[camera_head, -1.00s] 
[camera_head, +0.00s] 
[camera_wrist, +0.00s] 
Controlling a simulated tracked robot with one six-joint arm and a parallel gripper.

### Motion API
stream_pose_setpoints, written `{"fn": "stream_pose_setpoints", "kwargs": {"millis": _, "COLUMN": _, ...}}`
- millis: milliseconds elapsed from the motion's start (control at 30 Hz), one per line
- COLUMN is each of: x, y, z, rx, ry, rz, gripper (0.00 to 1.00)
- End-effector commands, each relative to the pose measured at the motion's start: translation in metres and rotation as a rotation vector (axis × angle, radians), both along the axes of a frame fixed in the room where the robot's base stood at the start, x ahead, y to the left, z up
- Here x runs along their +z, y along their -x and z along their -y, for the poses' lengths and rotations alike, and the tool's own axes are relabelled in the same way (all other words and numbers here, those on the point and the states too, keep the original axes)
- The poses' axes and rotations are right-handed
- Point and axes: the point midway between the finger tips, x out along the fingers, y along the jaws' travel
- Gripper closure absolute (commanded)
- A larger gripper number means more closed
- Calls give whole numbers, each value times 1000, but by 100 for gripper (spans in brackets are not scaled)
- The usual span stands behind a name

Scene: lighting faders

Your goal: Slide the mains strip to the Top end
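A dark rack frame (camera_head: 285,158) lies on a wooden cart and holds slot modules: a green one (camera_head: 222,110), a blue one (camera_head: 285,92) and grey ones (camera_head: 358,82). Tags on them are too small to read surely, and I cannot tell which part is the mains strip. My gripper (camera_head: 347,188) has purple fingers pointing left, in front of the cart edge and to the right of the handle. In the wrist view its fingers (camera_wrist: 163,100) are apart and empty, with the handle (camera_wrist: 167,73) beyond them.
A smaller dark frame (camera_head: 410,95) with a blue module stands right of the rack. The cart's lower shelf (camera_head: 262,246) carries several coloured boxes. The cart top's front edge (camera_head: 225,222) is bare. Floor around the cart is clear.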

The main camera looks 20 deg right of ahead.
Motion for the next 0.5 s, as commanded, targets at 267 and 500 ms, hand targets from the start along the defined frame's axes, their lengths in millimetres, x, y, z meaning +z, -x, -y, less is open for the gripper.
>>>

========================

Using the material above, state how many lines include the string "robot". Answer with a single number.

CORRECT OUTPUT >>
2